Si l'Europe néolibérale est l'impulsion motrice des réformes en cours, dites le, les élections européennes sont une occasion rêvée pour cela. Je dirais même plus, comme l'Union européenne est un traité de libre échange, irréformable, non démocratique, réclamez, avec d'autres le boycott actif des élections européennes (certes le néolibéralisme est un phénomène mondial, mais nulle part ailleurs que dans les textes constitutifs européens et dans la pratique européenne il ne s'est exprimé aussi violememnt.
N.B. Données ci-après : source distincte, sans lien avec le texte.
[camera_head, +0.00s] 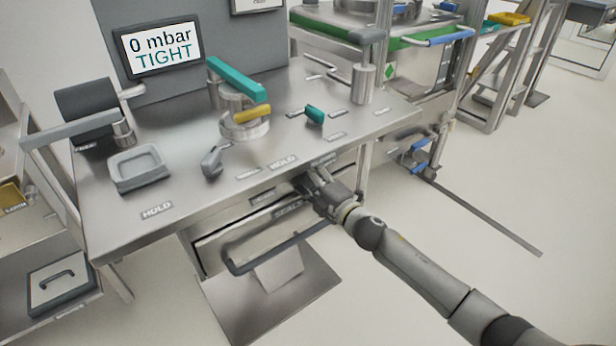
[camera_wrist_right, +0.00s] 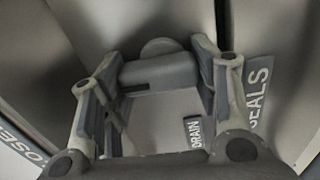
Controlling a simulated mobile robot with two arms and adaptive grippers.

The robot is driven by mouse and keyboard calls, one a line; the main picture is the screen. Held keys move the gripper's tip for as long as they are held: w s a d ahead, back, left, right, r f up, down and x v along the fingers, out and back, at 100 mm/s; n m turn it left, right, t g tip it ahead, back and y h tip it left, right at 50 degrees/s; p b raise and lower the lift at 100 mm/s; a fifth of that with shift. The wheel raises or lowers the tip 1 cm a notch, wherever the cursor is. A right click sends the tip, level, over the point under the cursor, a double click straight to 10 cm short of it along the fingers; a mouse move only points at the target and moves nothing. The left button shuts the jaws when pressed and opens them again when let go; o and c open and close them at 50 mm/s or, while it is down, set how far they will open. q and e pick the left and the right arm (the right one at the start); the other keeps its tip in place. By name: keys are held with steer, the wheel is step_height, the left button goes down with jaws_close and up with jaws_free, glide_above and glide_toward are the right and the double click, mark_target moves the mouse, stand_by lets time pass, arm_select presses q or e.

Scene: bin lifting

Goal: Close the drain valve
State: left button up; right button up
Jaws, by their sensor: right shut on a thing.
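My right gripper (camera_head: 313,184) reaches in from the lower right, just under the front edge of the steel bench. In the right wrist view its two fingers (camera_wrist_right: 158,68) are closed on a grey handle (camera_wrist_right: 160,74), one finger at each end. A dark label reading DRAIN (camera_wrist_right: 194,132) is beside this handle, so I take it as the drain valve handle. In the head view the handle is hidden by the gripper. My left gripper is not in view.
The bench (camera_head: 235,180) carries a teal lever (camera_head: 238,80), a yellow handle (camera_head: 252,115) and a grey tray (camera_head: 139,168). A screen (camera_head: 161,48) reads "0 mbar TIGHT". A drawer (camera_head: 235,240) with a dark bar handle lies below.

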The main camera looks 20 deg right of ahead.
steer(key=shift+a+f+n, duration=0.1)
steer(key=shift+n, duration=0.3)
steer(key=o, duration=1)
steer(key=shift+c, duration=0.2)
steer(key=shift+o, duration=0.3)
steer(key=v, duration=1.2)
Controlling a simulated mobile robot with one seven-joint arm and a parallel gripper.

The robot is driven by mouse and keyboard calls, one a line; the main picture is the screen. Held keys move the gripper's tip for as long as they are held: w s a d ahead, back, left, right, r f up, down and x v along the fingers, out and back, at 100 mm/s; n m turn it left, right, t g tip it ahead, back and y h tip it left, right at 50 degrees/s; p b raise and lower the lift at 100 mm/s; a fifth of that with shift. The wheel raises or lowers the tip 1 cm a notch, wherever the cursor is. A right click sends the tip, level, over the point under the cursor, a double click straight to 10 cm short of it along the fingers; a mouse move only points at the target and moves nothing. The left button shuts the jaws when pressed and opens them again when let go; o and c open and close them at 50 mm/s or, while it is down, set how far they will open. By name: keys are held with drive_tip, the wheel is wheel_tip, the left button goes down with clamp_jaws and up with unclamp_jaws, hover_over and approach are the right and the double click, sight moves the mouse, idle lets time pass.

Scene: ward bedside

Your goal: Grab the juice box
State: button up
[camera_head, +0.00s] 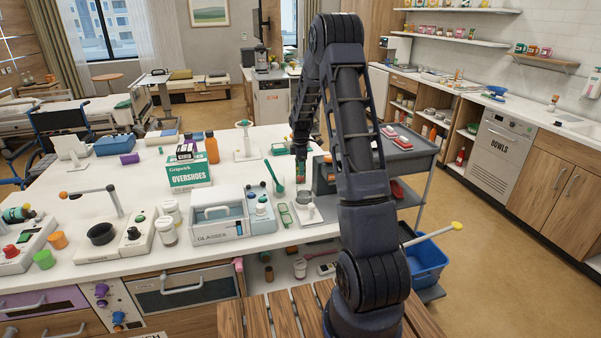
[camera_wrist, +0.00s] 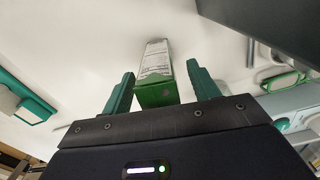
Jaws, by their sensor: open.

Les Etats-unis sont plus interventionnistes que l'Union).

Mélenchon et les européens alter sont englués par leur choix de participer à ces élections de carnaval et deviennent inaudibles, ne les imitez pas.

Messieurs les universitaires, si une catégorie sociale est en position de sortir par le haut de ces conflits européens, c'est bien vous. Oubliez Sarkozy, qui n'est qu'un exécutant appliqué, l'AERES, qui n'est qu'un paravent, et visez clairement Bruxelles ; portez enfin un conflit européen au niveau où il doit l'être : un combat entre les valeurs démocratiques et humanistes et l'aveugle processus européen.




Post scriptum :
hasard pas  étonnant, Jérôme Valluy a travaillé sur les camps de détention dont la création est encouragée par l'Europe (article sur l'Europe des camps), écrivant par exemple ceci : "L’Europe impose à ses voisins, par voie de coopérations asymétriques et de partenariats dominés, la sous-traitance des tâches de traque, dissuasion et éloignement des migrants. Les relations euro-méditerranéennes se trouvent ainsi orientées de plus en plus exclusivement par cette lutte contre l’immigration."
Un homme lucide sur de nombreux sujets.